A report analysing the NHS workforce has highlighted how one London trust rejected between 40% and 60% of band 5 nurse applicants because they did not meet the organisation’s standards for numeracy, literacy or compassion.
The report, by the Health Foundation think-tank, said the situation at Central and North West London NHS Foundation Trust was an example of anxieties surrounding the variability of nurse education across the country.
“At some of our most recent assessment centres we have yielded a 75% pass rate, but it is still very variable both within the organisation and across London”
It noted there were questions about whether the oversight provided by the Nursing and Midwifery Council and local education and training boards (LETBs) – made up of representatives from local NHS providers – was sufficient to ensure consistent standards among graduates.
Those behind the report – called Fit for purpose? Workforce policy in the English NHS – said it was unclear whether the London trust’s situation was representative of what was happening at other organisations.
However, it called for “further thought” from nursing schools, the NMC and national workforce planning body Health Education England, which oversees LETBs, about “how best to assure themselves that nursing graduates are consistently meeting the high standards of care expected”.

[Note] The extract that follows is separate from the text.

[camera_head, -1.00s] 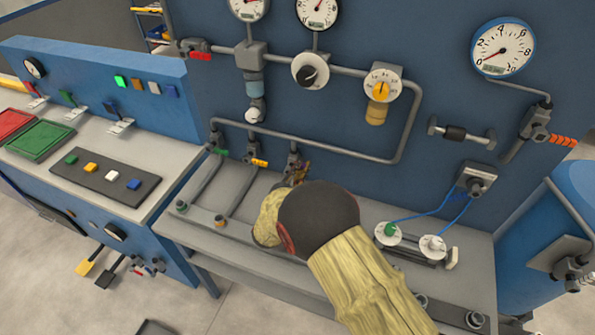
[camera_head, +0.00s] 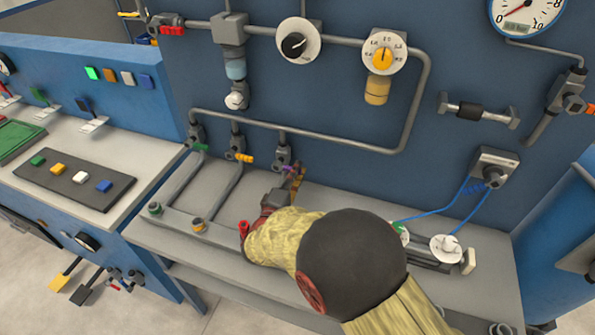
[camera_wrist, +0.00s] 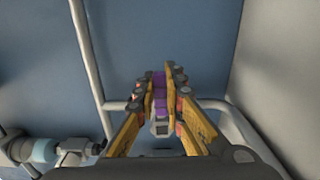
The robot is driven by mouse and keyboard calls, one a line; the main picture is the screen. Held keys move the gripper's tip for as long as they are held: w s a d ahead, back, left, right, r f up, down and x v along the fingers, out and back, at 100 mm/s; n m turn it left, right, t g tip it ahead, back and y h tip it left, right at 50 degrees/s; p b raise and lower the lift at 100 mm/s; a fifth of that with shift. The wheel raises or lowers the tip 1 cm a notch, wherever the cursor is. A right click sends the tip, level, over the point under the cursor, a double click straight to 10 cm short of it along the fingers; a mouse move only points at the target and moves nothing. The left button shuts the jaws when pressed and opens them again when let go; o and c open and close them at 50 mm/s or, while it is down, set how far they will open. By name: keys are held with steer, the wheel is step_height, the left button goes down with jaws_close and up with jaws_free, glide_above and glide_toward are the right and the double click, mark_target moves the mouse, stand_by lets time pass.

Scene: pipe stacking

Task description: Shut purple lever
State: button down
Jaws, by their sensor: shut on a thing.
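The purple lever (camera_wrist: 160,92) shows in the wrist view, upright between the two yellow-brown fingers of my gripper (camera_wrist: 162,80). The fingers are closed in on its sides. A grey fitting (camera_wrist: 160,127) sits at the lower end of the lever. In the head view my gripper (camera_head: 295,178) is at the third valve (camera_head: 283,154) on the low wall pipe. My fingers and wrist hide most of the lever there, so its exact angle cannot be told.
A green lever (camera_head: 199,147) and an orange lever (camera_head: 244,157) sit on valves left of my gripper. The grey pipe (camera_head: 330,143) runs just above. Dials with blue cables, such as the white dial (camera_head: 446,248), stand on the bench to the right.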

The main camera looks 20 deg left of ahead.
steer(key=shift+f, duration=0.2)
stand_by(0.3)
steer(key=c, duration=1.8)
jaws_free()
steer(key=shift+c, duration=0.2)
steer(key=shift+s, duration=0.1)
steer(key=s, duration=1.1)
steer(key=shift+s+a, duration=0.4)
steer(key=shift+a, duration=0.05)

Central and North West London’s executive director of nursing and quality Andy Mattin said the organisation’s pass rates were improving, but there was still more to be done to increase graduate skill levels.
Trust rejects nurses over numeracy and literacy skills
He said recent figures showed newly qualified applicants met the required standards in up to 75% of cases.
Mr Mattin noted higher numbers of rejected band 5 applicants in the past were usually down to problems with numeracy and literacy rather than standards for compassion, which are assessed at interview by using a “values based recruitment” approach.
He said: “Overall we have seen generalised improvement in [nurse] assessment centre performance for numeracy and literacy. At some of our most recent assessment centres we have yielded a 75% pass rate, but it is still very variable both within the organisation and across London.”
“We are especially seeing some very strong performance from postgraduate diploma students,” he added.
Mr Mattin said the variation in nurse pass rates seen between different provider organisations in London was being tackled in part by developing a standardised assessment tool as part of a programme called Capital Nurse, which is also looking to introduce guaranteed jobs for graduates in the city.
Recent interim evidence from an NMC-commissioned review of nurse pre-registration standards said they were too complex and result in perceived variation of knowledge and skills among registrants.
The NMC last week agreed to a £2m programme to revise pre-registration education standards for nurses that will take place in 2016-17.
Students are expected to begin the revamped university courses from September 2019.